In the 2018 documentary, “This Changes Everything,” actress Geena Davis and director Tom Donohue delivered some shocking statistics regarding women in Hollywood: in almost 100 years, only one woman has won an Oscar for Best Director. Of the top 100 grossing films of 2017, male-lead characters received double the screen time as female leads and in 2018, 92 percent of the directors of the top 250 domestic films were men. And yet, in 2017, female-led films generated 38 percent more money at the Box Office than male-led films, according to Donohue. The numbers simply don’t add up.
Yes, it’s hard to believe this is still happening in the modern age. But why is it so important? It’s because representation has real-life impacts. In a PBS interview, Davis cites the CSI effect, in which “there were so many shows — so many female forensic scientists on TV that women are now dominating that field because we just saw it on TV.”
And it starts very young. Davis notes that when the children’s movies “Brave” and “The Hunger Games” (both of which feature female archers) came out in 2012, suddenly the percentage of girls taking up archery shot up by 105 percent, higher than adult men.
In an interview with Davis and Donohue, NPR journalist Michel Martin quotes the great novelist and poet Maya Angelou: “You can’t be what you can’t see.” In order to make positive changes - in media as well as in business - young women need someone to look up to.
'There is no difference between boys and girls'
Where do these role models appear from? When it comes to the question of representation, we can look to everything in our culture – from books and TV shows and movies to commercials and advertisements.
There has been a recent spate of excellent commercials and public service announcements that utilize children to demonstrate how notions of equality are both innate and prone to form at a very young age.

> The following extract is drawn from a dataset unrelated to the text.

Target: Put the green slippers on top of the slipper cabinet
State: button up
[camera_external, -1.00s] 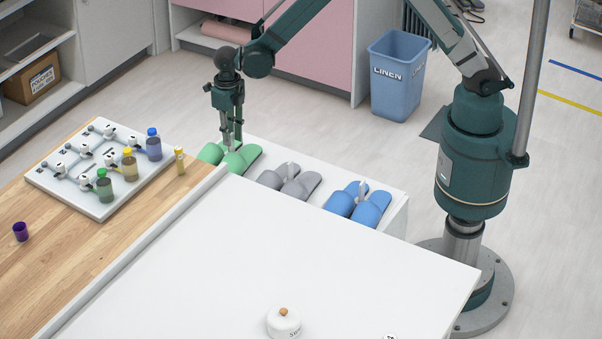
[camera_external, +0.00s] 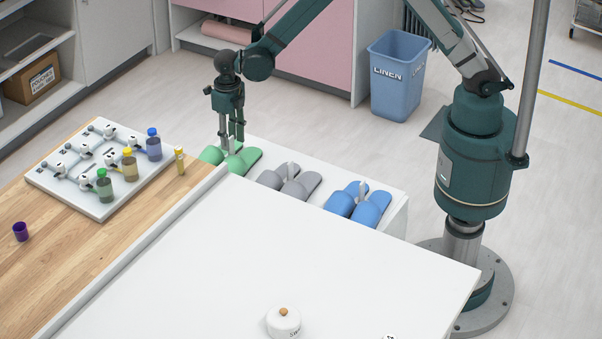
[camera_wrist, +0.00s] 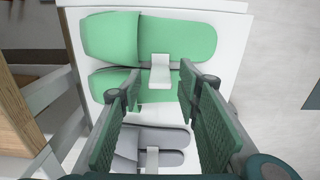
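The pair of green slippers (camera_external: 232,160) lies at the left end of a white ledge. In the wrist view the green slippers (camera_wrist: 178,37) lie side by side, with a white upright holder (camera_wrist: 160,72) at their middle. My gripper (camera_external: 231,150) points down just above them. A broad white top (camera_external: 250,250), apparently the slipper cabinet's, lies in front of the ledge and looks higher. I cannot tell whether the fingers touch the slippers.
Grey slippers (camera_external: 290,181) and blue slippers (camera_external: 358,204) sit to the right on the same ledge. A wooden table (camera_external: 60,240) with a bottle rack (camera_external: 100,205) is at left.

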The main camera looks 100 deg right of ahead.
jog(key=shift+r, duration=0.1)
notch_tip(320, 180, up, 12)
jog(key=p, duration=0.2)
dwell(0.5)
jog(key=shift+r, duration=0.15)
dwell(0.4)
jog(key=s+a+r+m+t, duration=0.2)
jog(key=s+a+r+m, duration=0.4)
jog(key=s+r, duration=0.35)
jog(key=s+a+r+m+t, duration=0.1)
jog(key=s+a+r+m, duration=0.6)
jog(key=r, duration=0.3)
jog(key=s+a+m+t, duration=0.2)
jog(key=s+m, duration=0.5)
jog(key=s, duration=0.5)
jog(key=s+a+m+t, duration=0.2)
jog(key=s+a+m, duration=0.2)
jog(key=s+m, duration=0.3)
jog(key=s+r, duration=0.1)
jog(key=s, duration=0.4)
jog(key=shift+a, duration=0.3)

The first, linked here, comes from a Norwegian trade union Finansforbundet's campaign. The video shows young children filling two glass jars with blue and pink balls and being rewarded with candy for their work. However, the boys receive significantly more candy than the girls.
“There is no difference between boys and girls!” They cry, “It’s just wrong.” The boys then fill the girls’ jars with sweets to make it equal. The outrage expressed - by both the boys and girls sends a clear message: “unequal pay is unacceptable in the eyes of children”.

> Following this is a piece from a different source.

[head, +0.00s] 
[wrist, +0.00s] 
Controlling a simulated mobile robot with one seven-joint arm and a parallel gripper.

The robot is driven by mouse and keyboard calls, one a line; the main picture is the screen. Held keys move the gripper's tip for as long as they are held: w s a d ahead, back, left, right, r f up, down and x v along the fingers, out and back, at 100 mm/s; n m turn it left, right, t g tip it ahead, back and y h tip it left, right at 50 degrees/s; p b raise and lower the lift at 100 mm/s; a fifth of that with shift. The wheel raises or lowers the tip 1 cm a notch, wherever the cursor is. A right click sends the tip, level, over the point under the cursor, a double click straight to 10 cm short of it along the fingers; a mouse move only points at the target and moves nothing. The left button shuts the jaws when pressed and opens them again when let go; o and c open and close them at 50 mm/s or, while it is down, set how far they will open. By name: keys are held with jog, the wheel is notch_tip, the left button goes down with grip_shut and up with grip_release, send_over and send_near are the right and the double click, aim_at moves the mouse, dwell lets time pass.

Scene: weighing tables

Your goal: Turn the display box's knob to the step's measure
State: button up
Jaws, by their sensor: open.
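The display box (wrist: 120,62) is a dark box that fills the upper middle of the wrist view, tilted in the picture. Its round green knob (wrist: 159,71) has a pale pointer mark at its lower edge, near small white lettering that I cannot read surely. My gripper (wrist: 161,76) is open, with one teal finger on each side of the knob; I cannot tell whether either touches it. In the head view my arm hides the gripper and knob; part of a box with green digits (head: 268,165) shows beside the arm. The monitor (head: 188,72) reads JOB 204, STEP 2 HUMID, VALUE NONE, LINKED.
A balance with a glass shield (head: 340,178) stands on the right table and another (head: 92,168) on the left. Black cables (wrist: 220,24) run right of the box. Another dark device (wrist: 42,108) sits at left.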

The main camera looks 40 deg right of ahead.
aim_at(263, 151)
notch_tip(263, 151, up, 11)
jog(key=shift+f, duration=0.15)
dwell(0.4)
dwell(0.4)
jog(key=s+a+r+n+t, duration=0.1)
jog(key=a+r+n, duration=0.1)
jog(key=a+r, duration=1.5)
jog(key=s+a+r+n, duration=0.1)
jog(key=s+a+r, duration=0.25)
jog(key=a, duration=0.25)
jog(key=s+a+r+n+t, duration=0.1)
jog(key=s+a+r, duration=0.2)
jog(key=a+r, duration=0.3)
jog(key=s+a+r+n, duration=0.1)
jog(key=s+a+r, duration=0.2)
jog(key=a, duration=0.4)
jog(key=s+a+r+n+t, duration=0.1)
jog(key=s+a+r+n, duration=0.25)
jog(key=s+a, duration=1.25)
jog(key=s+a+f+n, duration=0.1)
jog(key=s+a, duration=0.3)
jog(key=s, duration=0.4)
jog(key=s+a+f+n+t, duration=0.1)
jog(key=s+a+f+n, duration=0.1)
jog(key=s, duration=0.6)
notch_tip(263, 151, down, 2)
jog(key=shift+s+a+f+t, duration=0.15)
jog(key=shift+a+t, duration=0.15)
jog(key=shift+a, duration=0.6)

The video ends with a startling statistic: in the finance sector, women earn 20 percent less than men on average. Clearly, there is still much work to be done.

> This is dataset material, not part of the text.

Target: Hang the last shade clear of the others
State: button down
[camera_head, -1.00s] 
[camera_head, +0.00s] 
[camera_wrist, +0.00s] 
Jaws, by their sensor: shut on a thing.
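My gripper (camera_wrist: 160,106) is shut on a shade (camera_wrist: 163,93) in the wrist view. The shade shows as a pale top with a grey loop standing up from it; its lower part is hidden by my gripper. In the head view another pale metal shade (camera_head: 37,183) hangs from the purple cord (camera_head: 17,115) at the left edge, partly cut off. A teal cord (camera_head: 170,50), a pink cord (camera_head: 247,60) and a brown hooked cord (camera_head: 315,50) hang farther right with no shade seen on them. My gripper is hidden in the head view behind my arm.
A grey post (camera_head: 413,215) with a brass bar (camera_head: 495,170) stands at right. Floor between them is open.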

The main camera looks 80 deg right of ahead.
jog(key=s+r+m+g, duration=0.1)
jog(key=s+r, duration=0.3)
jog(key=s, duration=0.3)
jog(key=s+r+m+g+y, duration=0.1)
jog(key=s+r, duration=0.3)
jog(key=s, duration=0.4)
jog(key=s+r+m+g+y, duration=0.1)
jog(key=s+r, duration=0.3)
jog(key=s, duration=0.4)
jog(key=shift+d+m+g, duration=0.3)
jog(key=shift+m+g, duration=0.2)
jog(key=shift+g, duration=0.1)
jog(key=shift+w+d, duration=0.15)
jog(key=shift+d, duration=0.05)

A more optimistic message comes from a recent Mercedes-Benz commercial. Designed to “remind girls they have no limits,” the video shows very young girls choosing from a selection of toys - much like our young daughter, playing Guess Who?. At first, they’re reluctant to pick model cars because “they are boys’ toys.” Their self-perception is already shaped: women cannot win races - cannot even drive race cars.
This all changes when the girls are shown a video of Ewy Rosqvist, the first woman to complete the Grand Prix of Argentina. “They told me I couldn’t finish,” she says in the tape. “So I finished first.”
After the sight of this trailblazing woman athlete, the little girls look up, smiling, happy and proud to choose the toy cars.
“What if these associations could be reshaped?” We are asked at the end of the commercial. Going forward, this is what I want to focus on: how are self-perceptions ingrained, and how can we use representation to fight them?
'Someone has to do it'
Issues of sport, gender, and representation intersect again in the recent documentary “Maiden”. Released last year, the film tells the story of the first all-female sailing crew to complete the Whitbread Round the World Race. Largely mocked at the time, the crew were told “you're not strong enough, you're not skilled enough. You're all going to die.” In 1989, the all-women crew went on to win two out of six legs of the grueling 9-month, 33,000 mile race.
I found this tale inspiring not only because of the team’s immense achievement, but the formative experiences that led skipper Tracy Edwards to first pursue this endeavor. Early in the documentary, when asked about the possibility of an all-women crew completing the voyage, Edwards addresses their many detractors: “There's going to be arguments,” she says. “Men are going to say we can't do it, and women are going to say they can do it until time ends. Someone has to do it to prove (it) either way.”
Again, the message here is clear: the simplest way to prove a point is to stop arguing and start doing.
This highlights the importance of representation when it comes to gender equality. There will always be detractors. There comes a point where conversation no longer works: the only thing left is to prove your doubters wrong.
Ultimately, I took two things away from the conversation with our young daughter: how young these ideas of her gender are formed, and the importance of wider representation to unpick them.
Gender inequality won’t disappear overnight. There are obstacles to cross, but we can’t forget the huge progress we’ve already made - and continue to make year on year. There is hope: negative associations with gender are not innate, but they start early and are extremely difficult to undo once they are anchored in our minds.
One thing is for certain: representation matters. As leaders, the more we can do to provide positive role models the better, whether that be through action, policy change or even small shifts in how we perceive our place in the world. Progress cannot happen without self-belief. We need to see examples of trailblazing women represented in order to be the positive change in the world.